**Required work:**
Pick out every line holding the string "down" and copy it.

**Material provided:**
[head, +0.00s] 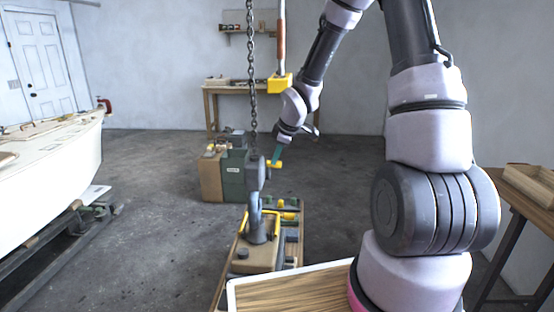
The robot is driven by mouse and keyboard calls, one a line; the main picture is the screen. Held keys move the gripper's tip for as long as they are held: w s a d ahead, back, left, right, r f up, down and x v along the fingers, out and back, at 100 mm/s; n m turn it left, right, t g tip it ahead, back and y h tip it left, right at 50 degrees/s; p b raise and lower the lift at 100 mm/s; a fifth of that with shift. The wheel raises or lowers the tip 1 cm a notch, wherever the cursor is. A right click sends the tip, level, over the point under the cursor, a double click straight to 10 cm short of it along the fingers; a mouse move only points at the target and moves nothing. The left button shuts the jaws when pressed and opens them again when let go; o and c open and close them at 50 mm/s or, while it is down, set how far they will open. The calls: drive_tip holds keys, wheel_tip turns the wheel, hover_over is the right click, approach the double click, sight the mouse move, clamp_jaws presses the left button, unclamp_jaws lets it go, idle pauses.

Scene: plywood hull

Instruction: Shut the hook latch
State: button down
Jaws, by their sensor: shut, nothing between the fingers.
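A grey hook block (255,172) hangs from a dark chain (251,80) in the middle of the head view. The blue-grey hook (255,205) is below it, over a brown-topped load (258,258) with a yellow strap (243,222) beside it. The latch is too small to make out, so I cannot tell if it is open or shut. My gripper (274,163) is shut and empty, close to the right side of the hook block. I cannot tell whether it touches the block. Small yellow and teal parts show at its end.
A white boat hull (50,170) rests on a dark trailer at left. A green case (233,175) and a brown box stand behind the hook. A yellow block (280,83) hangs above, before a workbench (240,90). Open concrete floor lies left of the load.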

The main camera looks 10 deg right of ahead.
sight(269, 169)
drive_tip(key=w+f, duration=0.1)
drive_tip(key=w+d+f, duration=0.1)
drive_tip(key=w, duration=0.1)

**Output of the task:**
The robot is driven by mouse and keyboard calls, one a line; the main picture is the screen. Held keys move the gripper's tip for as long as they are held: w s a d ahead, back, left, right, r f up, down and x v along the fingers, out and back, at 100 mm/s; n m turn it left, right, t g tip it ahead, back and y h tip it left, right at 50 degrees/s; p b raise and lower the lift at 100 mm/s; a fifth of that with shift. The wheel raises or lowers the tip 1 cm a notch, wherever the cursor is. A right click sends the tip, level, over the point under the cursor, a double click straight to 10 cm short of it along the fingers; a mouse move only points at the target and moves nothing. The left button shuts the jaws when pressed and opens them again when let go; o and c open and close them at 50 mm/s or, while it is down, set how far they will open. The calls: drive_tip holds keys, wheel_tip turns the wheel, hover_over is the right click, approach the double click, sight the mouse move, clamp_jaws presses the left button, unclamp_jaws lets it go, idle pauses.
State: button down

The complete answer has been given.